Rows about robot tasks
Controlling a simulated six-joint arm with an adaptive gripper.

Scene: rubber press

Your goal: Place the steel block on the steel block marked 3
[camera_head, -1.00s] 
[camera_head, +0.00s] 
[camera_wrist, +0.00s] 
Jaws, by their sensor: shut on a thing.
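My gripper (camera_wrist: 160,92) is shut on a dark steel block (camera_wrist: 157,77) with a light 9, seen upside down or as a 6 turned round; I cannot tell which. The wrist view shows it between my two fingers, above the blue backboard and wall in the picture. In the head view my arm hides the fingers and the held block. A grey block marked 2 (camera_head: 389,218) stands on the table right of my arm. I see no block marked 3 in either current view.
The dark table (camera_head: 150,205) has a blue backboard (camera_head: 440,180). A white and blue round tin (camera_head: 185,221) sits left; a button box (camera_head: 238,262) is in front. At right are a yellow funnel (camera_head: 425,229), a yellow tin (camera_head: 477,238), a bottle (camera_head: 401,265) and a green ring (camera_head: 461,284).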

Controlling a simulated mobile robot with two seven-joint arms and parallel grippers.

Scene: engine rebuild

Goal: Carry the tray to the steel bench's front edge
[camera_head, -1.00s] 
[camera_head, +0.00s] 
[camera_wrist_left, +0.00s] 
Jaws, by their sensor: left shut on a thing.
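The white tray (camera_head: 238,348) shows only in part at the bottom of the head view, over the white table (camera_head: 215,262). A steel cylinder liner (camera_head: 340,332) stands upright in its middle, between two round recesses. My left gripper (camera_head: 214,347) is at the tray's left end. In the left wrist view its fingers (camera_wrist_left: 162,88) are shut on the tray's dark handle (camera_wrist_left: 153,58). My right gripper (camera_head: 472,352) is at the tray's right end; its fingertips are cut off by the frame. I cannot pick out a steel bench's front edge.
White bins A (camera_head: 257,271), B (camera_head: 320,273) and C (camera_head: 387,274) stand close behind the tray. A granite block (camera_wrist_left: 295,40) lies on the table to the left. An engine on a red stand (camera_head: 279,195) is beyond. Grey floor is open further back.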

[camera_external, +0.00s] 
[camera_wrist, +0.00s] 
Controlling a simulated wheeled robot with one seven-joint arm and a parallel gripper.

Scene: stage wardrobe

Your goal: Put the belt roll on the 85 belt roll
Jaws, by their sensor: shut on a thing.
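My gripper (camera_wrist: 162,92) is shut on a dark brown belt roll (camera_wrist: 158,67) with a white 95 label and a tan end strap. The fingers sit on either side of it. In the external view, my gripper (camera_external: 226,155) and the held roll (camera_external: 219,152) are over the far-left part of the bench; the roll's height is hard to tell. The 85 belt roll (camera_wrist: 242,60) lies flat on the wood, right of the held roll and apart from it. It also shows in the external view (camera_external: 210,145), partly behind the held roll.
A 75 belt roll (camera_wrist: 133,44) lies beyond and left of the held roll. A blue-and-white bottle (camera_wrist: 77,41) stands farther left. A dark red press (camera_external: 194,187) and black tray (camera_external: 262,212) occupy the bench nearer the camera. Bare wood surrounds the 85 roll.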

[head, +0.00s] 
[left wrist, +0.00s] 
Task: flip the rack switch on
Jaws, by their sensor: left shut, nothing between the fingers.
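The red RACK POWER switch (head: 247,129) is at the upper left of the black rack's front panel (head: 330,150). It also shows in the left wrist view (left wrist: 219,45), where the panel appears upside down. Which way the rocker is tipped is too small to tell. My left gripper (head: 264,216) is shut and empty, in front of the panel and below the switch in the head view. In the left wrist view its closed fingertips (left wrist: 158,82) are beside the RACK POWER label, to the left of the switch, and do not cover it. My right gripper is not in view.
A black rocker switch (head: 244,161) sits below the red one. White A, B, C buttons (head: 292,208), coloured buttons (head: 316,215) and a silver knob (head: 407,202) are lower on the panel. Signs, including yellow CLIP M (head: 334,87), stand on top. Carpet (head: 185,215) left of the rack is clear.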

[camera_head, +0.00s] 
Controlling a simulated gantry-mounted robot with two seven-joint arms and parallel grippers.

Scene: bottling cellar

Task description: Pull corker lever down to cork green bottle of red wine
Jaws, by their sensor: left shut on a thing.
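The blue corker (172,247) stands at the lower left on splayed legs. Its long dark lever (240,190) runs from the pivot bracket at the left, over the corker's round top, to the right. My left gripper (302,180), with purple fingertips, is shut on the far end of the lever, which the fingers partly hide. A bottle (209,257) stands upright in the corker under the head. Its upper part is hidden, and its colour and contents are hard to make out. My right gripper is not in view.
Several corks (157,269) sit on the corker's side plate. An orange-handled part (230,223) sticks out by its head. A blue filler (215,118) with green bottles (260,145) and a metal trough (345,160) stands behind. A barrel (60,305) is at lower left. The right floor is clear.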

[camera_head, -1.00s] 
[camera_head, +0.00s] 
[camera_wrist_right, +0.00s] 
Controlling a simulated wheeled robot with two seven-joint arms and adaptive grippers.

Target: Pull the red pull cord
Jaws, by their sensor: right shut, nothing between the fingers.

■ TASK TO COMPLETE ■
Single out each line of the records above with the string "adaptive" in it, and copy it.

■ REPLY TO THE TASK ■
Controlling a simulated six-joint arm with an adaptive gripper.
Controlling a simulated wheeled robot with two seven-joint arms and adaptive grippers.

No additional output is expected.